"The waters of the river will dry up, and the riverbed will be parched and dry." (Isaiah 19:5) The reference to "the river" can only be a reference to the Nile River, upon which Egypt was utterly dependent. The farming communities along the Nile could not raise their crops without the annual flooding of the Nile and without being able to irrigate their fields from the Nile.
Subsidiary waterways will run low too and many of the animals that live in the water will perish and decay. "The canals will stink; the streams of Egypt will dwindle and dry up. The reeds and rushes will wither, also the plants along the Nile, at the mouth of the river. Every sown field along the Nile will become parched, will blow away and be no more. The fishermen will groan and lament, all who cast hooks into the Nile; those who throw nets on the water will pine away." (Isaiah 19:6-8)
This is a disaster for the farming industry and for the fishing industry. It's a disaster for the trade industry too. Not only will there be no crops or fish to eat or sell or trade, but the people will lack the materials to make some of the fine goods they normally sold for money to buy necessities. "Those who work with combed flax will despair, the weavers of fine linen will lose hope. The workers in cloth will be dejected, and all the wage earners will be sick at heart." (Isaiah 19:9-10)
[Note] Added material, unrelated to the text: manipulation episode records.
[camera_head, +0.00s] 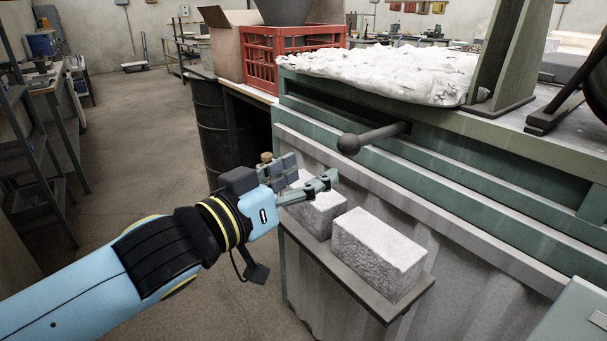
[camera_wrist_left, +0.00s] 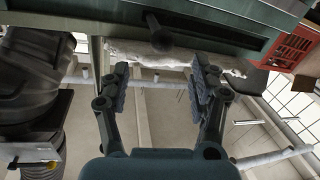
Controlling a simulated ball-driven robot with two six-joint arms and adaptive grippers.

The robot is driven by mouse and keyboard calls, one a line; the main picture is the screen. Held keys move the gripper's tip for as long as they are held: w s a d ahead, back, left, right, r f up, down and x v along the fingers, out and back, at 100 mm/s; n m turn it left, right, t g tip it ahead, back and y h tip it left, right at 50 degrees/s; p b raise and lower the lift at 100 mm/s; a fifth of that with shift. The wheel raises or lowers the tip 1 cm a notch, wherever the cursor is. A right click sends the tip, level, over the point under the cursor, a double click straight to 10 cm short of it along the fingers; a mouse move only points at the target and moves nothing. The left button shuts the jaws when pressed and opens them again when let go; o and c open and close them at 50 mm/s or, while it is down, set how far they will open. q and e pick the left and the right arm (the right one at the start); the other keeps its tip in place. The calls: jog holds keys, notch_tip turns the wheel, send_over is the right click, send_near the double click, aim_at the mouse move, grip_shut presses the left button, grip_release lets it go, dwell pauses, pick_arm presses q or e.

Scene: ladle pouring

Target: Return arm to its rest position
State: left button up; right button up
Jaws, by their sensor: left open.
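My left arm (camera_head: 110,282) comes in from the lower left of the head view. My left gripper (camera_head: 306,176) is open, with its fingers apart, in front of the green machine and near the rear grey block. In the left wrist view its two fingers (camera_wrist_left: 158,90) stand wide apart with nothing between them. A gap separates the fingers from the machine's dark ball-ended lever (camera_wrist_left: 158,32). My right arm and gripper show in neither view. No ladle is in view.
The green machine (camera_head: 460,165) has a lever with a ball knob (camera_head: 349,144) sticking out. Two grey blocks, the front one (camera_head: 378,252) fully visible, sit on a small shelf (camera_head: 335,279). A red crate (camera_head: 262,70) stands behind. Open floor (camera_head: 135,125) lies left.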

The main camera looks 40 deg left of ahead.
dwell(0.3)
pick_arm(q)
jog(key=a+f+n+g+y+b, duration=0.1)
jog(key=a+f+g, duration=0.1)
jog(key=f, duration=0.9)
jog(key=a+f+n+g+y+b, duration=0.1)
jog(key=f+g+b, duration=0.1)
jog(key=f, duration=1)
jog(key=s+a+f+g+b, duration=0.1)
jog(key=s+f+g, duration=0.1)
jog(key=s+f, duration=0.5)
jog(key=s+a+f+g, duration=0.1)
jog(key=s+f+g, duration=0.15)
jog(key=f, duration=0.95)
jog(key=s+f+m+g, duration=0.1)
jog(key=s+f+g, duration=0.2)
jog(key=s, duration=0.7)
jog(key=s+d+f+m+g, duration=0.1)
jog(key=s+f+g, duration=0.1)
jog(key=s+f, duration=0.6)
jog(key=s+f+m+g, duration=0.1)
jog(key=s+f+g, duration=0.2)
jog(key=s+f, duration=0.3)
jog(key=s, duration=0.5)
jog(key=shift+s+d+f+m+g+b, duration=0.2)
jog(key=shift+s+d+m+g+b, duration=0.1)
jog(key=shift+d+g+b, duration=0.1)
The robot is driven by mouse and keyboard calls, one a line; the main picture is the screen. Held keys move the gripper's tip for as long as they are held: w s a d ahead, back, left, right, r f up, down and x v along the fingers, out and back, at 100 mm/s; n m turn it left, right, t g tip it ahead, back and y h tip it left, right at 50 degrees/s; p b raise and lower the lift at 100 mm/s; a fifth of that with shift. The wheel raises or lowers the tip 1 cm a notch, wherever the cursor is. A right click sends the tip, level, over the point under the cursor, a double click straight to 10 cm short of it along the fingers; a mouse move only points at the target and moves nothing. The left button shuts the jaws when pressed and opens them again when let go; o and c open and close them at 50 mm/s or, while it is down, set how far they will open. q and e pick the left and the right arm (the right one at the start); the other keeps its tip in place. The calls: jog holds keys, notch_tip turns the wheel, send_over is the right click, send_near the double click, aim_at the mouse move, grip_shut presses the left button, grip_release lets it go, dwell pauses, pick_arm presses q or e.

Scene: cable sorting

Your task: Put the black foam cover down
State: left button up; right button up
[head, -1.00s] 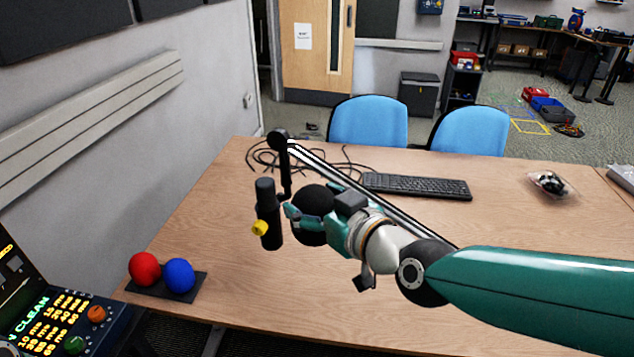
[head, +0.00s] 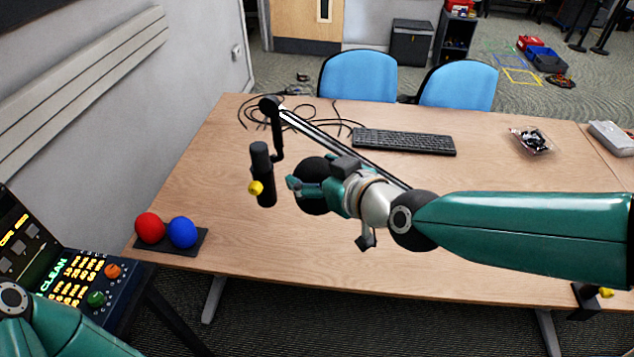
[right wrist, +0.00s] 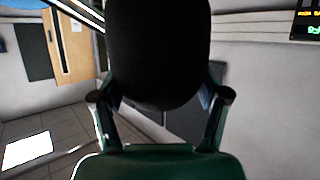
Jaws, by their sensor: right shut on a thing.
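The black foam cover (head: 316,198) is a dark rounded piece held in my right gripper (head: 307,187), above the table in the head view. In the right wrist view the cover (right wrist: 158,50) fills the space between the two fingers, which press on its sides. A black microphone (head: 262,170) with a yellow knob hangs upright from a boom arm, just left of the gripper and apart from the cover. A red foam cover (head: 150,227) and a blue foam cover (head: 182,232) sit on a dark tray (head: 196,246) at the table's left front. My left gripper is out of view.
The boom arm (head: 345,150) slants across the wooden table (head: 480,175) behind my right arm. Loose black cables (head: 325,112), a keyboard (head: 405,142) and a clear bag (head: 530,142) lie toward the back. A control panel (head: 75,275) stands at left. The table's front middle is bare.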

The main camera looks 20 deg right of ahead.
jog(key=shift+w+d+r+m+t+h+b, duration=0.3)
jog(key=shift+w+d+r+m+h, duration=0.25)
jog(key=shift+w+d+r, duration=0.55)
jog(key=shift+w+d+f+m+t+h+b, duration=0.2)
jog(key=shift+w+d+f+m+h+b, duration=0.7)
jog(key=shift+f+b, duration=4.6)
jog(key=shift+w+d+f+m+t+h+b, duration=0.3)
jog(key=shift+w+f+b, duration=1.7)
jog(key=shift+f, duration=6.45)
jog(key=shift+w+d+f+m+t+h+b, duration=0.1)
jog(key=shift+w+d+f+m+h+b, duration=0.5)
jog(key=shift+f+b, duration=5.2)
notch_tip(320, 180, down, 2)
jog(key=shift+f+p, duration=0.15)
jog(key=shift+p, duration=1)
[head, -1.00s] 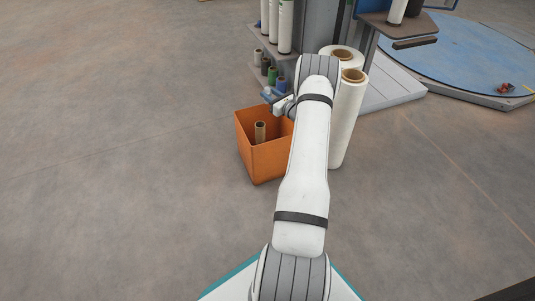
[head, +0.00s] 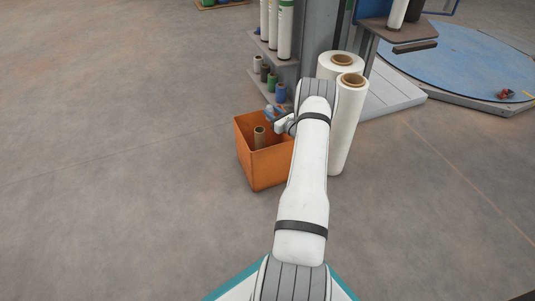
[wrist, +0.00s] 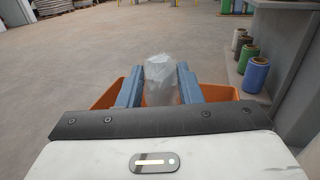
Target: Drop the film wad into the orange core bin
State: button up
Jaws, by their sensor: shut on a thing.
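The orange core bin (head: 262,172) stands on the floor left of my arm, with a brown cardboard core (head: 259,137) upright inside it. My gripper (head: 271,110) is over the bin's back right part in the head view. In the wrist view my gripper (wrist: 158,82) has its two blue fingers shut on the film wad (wrist: 160,78), a whitish, translucent crumpled lump. Orange bin walls (wrist: 218,93) show on both sides of the fingers, below them. The wad cannot be made out in the head view, and the bin's right side is partly hidden by my arm.
Large white film rolls (head: 346,120) stand close to the right of my arm. A grey shelf (head: 275,45) with white rolls and small coloured spools is behind the bin. A blue turntable (head: 465,65) lies at the far right. The floor on the left is clear.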

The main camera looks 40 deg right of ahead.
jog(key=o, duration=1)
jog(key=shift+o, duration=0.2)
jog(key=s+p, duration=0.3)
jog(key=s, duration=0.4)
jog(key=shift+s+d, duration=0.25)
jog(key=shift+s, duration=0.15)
Egypt has been on the decline for quite some time by Isaiah's day. It has problems within and without---and those problems are going to get worse, as Isaiah predicts. Not one of Egypt's pantheon of gods will be of any help. Neither will any of Egypt's sorcerers, wise men, or leaders. In our next study session we will see how futile is the help of idols or man. The only way Egypt would have been helped is if its people had forsaken their idols and turned to the Lord.